Mas, ainda assim, somos otimistas e na
maior parte do tempo vivemos como se fôssemos continuar vivendo para
sempre. Mas não vivemos para sempre, é claro. Todo ser humano é
mortal, e assim como Sócrates, eu e você somos humanos.
Completei há algumas semanas 19 anos.
Considerando uma expectativa de vida de 70 anos, tenho ainda pela
frente aproximadamente 51 anos. E isso é um pouco mais de 2 vezes e
meia o que eu já vivi. 51 anos, apesar de ser bastante tempo, ainda
é menos tempo do que infinito. E isso é absolutamente assustador.
Assustador não só pelo fato em si,
mas também porque eu sei que conforme o tempo passar, a perspectiva
de ficar mais velho vai ser mais e mais presente. Uma das coisas que
me fez ter esse pensamento foi algo que o Luis Fernando Veríssimo
disse em uma entrevista, quando lhe perguntaram o que ele esperava da
vida: “Nessa altura da vida, a única coisa que eu espero da vida,
é mais um pouco de vida!”.
E ele ainda é uma criança perto do
Niemeyer, recentemente falecido aos 104 anos.
Imaginem por um momento o que é viver
até os 104 anos. Agora imaginem o que é ter 104 anos. Se alguém
com 104 anos parar pra pensar o que eu pensei, pensaria algo assim
“Considerando uma expectativa de vida de 70 anos, eu estou 34 anos
atrasado”. Qual será a quantidade de arrependimentos que uma
pessoa de 104 anos tem? Quantas coisas ela gostaria de ter feito mas
não fez? Qual é a sensação de estar ficando sem tempo?
É claro que envelhecer talvez não
seja algo absolutamente negativo. Afinal, conforme envelhecemos as
lembranças passam a ser companheiras, e o passado nos ocupa a mente
mais do que o futuro ocupava antes; afinal, a morte não chama tanto
a atenção quando temos tantas lembranças bonitas com as quais nos
ocupar.
As páginas em branco perdem a
importância quando temos tantas páginas escritas.
O que se pode concluir disso é aquilo
que todos concluimos sempre, e que muitas vezes já foi concluído
antes, e que ainda muitas vezes será concluido até o fim dos
tempos, enquanto houver algum ser humano para filosofar sobre a
condição humana: não há tempo a perder para ser feliz, e nunca é
tarde para tentar. Imaginem se, na idade do Luis Fernando Veríssimo,
as pessoas se deprimirem e se esconderem, como os cachorros, para
morrer, e aí vivem até os 104 anos como o Niemeyer. Elas terão
passado um terço de suas vidas deliberadamente evitando a
felicidade. Mesmo velho, tu nunca sabe com certeza que não dá tempo
de ser muito feliz mais uma vez.
Se o fígado não aguentar mais o
tranco, convida os amigos e toma um copo de leite! Se embriaga com
chá de camomila! Se o corpo não aguenta mais um futebolzinho, reúne
os amigos e sei lá, joga gamão...
A mesma incerteza que pode nos
assustar, é o que nos protege da sensação de irreversibilidade, é
o que abre precedente para a esperança de mais um dia.
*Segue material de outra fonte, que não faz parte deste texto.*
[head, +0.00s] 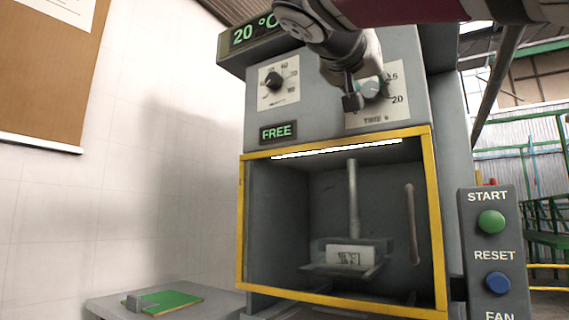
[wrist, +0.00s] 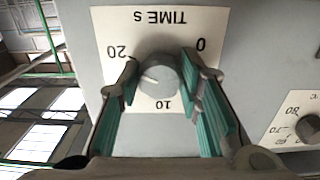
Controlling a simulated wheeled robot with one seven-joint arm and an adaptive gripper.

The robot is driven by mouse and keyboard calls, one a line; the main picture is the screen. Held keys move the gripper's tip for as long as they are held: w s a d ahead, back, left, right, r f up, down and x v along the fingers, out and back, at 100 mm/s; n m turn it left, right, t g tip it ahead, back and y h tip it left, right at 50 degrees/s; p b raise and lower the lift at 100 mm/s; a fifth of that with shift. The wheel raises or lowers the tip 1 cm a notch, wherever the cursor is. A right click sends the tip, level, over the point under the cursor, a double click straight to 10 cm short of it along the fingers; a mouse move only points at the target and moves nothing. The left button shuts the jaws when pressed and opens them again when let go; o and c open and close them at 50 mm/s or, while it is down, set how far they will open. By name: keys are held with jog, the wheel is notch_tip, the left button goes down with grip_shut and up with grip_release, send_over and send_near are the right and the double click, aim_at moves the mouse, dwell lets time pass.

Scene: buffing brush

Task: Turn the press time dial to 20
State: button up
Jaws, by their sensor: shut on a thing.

Espero descobrir um dia como é ter 104
anos. E 110, 120! Mas também espero que esse tempo demore a passar;
e que quando passe, que as minhas lembranças sejam o meu livro de
cabeceira.
Boas meditações e boas festas!
2 comentários:
Marcus, meu querido, refleti sobre o teu texto e digo o seguinte: Sei que a minha carcaça sinalizará que existe um limite, mas posso garantir que a cada dia que passa a minha vida está melhor; eu estou melhor. Portanto vivo sem pensar na minha depreciação pelos quilômetros bem vividos e tudo o que vier é lucro! O meu lema é: Juízo? Só o estritamente necessário. Alguém já disse que "todo extremo é vicioso" mas entre ser muito certo ou muito louco...eu fico com a segunda opção. Abração, Vanusa
"Qual é a sensação de estar ficando sem tempo?"
R: Não há tempo para pensar nisso.
Sabe, eu sempre digo que minha expectativa de vida é de mais ou menos 50 anos. Por esse prisma, já vivi mais da metade da minha vida. E, sinceramente, estou satisfeito. Sou um cara satisfeito. Porém, só sou assim porque dentro de mim mora algo de insatisfação, uma espécie de combustível que me compele a querer seguir vivendo e me satisfazendo a cada dia, dure o tempo que for.
E tu ainda tens a coragem de parar de escrever. Isso é um crime absurdo! Uma vez que não tenho mais filosofado tanto no blog, ler tuas divagações me ajuda a ser uma pessoa melhor, fora que teu linguajar parece melhorar a cada dia. Imagina a perfeição que será quando tiveres 104 anos!
Abração!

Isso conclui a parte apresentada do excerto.